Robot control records
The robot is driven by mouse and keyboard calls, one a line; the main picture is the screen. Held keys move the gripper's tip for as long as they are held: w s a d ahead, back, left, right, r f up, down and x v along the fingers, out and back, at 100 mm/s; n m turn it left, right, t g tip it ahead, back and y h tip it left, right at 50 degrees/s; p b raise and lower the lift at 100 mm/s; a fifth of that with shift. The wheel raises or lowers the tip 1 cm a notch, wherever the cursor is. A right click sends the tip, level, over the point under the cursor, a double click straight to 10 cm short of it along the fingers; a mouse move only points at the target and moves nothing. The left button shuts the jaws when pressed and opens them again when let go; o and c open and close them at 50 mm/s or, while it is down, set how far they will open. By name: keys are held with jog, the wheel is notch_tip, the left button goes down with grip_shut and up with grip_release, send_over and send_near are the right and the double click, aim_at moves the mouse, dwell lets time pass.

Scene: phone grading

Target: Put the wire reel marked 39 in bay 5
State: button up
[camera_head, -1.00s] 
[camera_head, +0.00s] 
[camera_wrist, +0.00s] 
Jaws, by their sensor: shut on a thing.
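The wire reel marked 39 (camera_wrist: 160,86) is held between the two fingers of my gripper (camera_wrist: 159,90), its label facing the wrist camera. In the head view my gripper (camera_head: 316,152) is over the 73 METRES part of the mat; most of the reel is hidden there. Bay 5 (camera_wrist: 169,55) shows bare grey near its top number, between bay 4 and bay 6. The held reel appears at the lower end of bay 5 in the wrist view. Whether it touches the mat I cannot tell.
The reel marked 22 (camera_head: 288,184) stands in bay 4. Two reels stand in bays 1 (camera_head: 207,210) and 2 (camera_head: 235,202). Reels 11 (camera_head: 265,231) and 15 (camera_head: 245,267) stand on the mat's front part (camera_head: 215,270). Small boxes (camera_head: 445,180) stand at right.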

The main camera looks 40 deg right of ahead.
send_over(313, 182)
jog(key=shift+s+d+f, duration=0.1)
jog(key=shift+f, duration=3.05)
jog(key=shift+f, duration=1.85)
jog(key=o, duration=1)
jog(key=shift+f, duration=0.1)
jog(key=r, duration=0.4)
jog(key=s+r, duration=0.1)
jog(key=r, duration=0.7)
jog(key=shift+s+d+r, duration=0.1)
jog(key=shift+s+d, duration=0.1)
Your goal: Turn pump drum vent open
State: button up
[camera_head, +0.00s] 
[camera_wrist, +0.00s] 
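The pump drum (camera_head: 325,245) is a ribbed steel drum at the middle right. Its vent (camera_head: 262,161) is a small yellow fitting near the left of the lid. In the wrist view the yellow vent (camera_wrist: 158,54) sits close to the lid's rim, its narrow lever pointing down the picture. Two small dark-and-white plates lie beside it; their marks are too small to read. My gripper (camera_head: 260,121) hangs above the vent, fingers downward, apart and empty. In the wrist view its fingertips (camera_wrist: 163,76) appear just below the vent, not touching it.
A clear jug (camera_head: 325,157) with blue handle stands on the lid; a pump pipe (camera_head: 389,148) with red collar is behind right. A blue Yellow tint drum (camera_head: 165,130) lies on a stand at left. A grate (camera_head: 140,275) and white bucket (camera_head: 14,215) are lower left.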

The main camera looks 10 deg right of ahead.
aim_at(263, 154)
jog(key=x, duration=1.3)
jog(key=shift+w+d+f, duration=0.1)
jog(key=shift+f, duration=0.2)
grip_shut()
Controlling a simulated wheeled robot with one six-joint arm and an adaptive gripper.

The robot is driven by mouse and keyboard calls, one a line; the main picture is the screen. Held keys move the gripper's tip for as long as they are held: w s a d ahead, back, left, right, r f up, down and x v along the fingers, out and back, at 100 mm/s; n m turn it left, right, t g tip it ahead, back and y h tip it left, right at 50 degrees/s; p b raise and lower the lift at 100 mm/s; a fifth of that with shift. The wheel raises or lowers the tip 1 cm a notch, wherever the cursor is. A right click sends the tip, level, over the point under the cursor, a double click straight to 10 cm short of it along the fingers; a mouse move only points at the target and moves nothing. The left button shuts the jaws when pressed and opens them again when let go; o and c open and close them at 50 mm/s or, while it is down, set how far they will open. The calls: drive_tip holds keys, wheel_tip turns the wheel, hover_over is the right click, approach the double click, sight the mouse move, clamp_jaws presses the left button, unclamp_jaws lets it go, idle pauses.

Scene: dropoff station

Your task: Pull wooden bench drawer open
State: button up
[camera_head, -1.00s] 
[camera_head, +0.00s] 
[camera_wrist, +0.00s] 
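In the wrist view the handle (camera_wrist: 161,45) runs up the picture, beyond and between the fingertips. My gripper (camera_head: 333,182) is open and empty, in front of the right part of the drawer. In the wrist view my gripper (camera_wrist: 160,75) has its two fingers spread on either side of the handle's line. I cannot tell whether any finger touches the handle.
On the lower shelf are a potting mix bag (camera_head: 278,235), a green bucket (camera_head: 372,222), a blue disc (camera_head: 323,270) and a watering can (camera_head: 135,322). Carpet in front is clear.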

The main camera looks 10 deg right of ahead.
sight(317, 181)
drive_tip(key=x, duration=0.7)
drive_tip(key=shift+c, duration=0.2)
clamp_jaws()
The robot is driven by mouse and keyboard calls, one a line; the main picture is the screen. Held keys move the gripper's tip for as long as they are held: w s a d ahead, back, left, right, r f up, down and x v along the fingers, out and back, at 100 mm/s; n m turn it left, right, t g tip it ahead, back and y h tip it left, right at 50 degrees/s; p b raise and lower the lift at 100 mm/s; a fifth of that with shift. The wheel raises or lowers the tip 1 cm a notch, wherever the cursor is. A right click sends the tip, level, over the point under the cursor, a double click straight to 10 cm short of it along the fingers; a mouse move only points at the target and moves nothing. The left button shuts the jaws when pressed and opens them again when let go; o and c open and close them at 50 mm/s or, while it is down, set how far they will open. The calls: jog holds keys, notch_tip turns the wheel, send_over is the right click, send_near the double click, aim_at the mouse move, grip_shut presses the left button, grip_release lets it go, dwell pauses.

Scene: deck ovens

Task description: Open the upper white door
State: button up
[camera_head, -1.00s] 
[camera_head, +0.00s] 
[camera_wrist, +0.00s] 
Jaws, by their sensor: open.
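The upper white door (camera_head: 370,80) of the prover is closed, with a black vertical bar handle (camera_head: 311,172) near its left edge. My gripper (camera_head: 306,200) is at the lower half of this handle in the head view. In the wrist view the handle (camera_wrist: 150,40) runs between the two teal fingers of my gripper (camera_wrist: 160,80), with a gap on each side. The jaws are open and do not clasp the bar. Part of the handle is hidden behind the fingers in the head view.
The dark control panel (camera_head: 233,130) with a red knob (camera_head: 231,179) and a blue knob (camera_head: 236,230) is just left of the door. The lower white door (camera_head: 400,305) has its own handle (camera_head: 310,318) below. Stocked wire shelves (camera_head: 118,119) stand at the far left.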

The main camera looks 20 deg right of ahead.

◆ **WHAT THE TASK REQUIRES**:
Look through the material and copy each line that has "Scene".

◆ **CORRECT OUTPUT**:
Scene: phone grading
Scene: dropoff station
Scene: deck ovens

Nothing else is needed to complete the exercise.